Violence has marred the build-up to the vote, and local and international rights groups joined together Thursday to send an open letter to presidential candidates calling for calm and an end to “hate speech” ahead of the November 28 vote.
“Since March, our organisations have documented dozens of instances across the country of apparent ethnic hate speech, ethnic slurs and incitement to violence by political candidates,” the letter said.
“In some cases, we have documented candidates or their supporters inciting gangs, youth, the unemployed or members of armed groups to use violence and intimidation against their opponents.”

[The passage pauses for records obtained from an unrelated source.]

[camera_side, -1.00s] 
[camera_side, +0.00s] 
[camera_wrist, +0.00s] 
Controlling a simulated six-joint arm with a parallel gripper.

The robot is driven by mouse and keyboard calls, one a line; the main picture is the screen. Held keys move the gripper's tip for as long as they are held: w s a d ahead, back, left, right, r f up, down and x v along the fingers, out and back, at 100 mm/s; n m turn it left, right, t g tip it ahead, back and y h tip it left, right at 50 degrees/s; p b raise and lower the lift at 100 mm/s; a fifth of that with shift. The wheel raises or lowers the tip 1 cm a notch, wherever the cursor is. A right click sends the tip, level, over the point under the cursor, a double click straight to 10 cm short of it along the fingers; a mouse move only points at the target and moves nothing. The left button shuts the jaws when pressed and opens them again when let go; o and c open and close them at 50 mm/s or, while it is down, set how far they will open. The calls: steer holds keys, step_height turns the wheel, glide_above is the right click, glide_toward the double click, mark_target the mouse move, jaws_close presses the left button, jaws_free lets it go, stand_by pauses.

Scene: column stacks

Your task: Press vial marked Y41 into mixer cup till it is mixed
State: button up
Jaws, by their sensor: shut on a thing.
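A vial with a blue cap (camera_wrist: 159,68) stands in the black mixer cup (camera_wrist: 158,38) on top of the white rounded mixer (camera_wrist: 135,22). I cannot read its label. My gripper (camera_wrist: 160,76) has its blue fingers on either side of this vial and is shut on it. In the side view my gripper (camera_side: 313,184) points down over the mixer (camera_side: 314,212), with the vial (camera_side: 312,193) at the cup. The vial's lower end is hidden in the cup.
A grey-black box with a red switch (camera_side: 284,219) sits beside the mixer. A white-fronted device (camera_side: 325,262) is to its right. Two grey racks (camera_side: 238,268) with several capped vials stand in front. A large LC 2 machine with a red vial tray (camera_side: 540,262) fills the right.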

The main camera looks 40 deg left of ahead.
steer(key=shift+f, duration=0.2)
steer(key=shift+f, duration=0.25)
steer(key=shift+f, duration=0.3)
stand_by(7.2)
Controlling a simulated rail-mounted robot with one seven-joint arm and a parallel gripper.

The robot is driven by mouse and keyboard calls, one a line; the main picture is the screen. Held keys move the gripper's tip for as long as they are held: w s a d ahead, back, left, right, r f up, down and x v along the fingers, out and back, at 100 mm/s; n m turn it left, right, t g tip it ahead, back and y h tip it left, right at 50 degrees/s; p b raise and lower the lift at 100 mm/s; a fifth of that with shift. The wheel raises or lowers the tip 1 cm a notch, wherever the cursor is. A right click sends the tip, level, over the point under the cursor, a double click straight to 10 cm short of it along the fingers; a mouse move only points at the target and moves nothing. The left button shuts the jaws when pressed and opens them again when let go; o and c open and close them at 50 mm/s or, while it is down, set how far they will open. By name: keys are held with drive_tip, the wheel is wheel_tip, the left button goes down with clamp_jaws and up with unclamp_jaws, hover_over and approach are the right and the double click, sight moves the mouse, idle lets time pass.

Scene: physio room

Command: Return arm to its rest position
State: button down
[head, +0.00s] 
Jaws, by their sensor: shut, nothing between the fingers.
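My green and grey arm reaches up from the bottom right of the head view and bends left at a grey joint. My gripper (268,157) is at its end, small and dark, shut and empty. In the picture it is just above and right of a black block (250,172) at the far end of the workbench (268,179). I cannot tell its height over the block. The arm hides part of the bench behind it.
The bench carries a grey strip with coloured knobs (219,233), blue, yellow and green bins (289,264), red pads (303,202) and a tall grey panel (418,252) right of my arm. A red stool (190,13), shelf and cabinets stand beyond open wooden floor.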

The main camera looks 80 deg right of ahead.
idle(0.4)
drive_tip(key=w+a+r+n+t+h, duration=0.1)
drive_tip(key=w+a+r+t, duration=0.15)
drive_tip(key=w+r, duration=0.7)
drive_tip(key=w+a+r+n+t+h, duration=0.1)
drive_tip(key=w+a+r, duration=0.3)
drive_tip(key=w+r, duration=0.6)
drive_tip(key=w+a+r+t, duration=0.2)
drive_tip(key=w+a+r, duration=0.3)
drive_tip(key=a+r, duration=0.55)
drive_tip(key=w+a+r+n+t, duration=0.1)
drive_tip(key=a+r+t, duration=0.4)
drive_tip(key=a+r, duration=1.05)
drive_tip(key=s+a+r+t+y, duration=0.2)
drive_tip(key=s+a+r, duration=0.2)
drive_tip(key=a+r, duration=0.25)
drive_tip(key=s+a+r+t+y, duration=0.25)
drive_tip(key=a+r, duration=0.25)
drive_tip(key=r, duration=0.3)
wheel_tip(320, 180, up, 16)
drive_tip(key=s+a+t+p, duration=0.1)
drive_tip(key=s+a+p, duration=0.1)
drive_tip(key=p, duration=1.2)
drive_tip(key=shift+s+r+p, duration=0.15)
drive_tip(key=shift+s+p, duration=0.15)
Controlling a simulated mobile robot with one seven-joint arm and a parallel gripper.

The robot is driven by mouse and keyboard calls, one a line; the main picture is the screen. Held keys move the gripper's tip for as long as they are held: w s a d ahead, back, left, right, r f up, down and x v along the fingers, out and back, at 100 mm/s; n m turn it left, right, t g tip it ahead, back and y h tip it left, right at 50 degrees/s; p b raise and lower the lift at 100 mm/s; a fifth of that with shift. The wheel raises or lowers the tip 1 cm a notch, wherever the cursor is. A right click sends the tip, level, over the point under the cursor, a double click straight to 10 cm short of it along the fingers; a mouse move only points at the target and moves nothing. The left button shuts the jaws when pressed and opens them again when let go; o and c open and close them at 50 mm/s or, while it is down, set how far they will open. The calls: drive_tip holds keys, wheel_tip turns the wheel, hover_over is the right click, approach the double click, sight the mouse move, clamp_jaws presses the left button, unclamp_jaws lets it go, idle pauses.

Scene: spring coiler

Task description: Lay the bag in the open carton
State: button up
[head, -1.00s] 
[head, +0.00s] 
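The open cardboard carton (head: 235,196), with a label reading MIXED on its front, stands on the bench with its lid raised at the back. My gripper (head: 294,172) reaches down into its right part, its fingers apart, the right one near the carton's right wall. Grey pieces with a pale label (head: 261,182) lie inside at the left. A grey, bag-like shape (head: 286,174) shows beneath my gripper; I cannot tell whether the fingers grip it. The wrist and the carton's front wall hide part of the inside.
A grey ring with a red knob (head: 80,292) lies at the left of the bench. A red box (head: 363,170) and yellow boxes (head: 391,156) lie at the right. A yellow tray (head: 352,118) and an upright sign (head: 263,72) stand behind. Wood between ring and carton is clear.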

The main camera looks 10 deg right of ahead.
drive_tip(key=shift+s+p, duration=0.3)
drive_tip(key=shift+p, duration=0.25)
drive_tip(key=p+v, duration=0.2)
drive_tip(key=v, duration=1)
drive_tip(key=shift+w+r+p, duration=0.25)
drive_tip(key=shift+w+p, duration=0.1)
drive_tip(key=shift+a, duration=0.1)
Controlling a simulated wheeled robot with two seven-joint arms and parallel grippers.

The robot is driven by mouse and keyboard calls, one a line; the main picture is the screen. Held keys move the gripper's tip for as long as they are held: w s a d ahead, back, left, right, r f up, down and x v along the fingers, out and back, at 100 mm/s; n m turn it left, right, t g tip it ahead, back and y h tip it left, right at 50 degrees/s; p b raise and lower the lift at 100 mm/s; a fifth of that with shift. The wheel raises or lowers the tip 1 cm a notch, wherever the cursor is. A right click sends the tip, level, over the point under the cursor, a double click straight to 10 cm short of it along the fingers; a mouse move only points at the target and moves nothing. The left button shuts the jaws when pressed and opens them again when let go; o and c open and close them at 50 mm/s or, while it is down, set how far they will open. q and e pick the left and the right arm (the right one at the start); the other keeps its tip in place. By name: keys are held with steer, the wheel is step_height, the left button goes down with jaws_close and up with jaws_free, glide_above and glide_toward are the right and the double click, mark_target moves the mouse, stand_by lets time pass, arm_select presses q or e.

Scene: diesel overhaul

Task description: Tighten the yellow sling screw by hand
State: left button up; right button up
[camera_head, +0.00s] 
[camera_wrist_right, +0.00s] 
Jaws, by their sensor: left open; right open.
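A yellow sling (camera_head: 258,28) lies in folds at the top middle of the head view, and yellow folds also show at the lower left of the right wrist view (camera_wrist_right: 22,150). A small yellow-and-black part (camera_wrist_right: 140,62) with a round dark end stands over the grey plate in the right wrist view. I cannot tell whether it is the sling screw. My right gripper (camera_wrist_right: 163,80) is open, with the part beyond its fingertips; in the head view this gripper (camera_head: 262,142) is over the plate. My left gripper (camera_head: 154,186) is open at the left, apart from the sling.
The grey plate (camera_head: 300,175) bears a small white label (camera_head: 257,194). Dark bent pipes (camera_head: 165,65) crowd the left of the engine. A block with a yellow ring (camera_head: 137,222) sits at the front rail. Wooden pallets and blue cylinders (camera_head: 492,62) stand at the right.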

President Joseph Kabila, who has ruled the country since the assassination of his father Laurent in 2001, has been bullish about his chances of returning to power in comments to journalists.
His aides say he will tour all 11 of the provinces making up the vast country four times the size of France, where 32 million people are eligible to vote.
But Kabila also promised he would stand aside in the event of defeat.
His main foe, veteran opposition leader Etienne Tshisekedi, will early next week start his campaign in the troubled east of the country, still prone to violence after wars that devastated the DR Congo between 1996 and 2003.
There are 11 candidates for the presidency and nearly 19,000 candidates are in the running for the 500 parliamentary seats.
The electoral commission, helped by MONUSCO, the UN stabilisation mission in the country, will have the task of distributing 186,000 voting boxes and 64 million voting cards to 62,000 voting stations.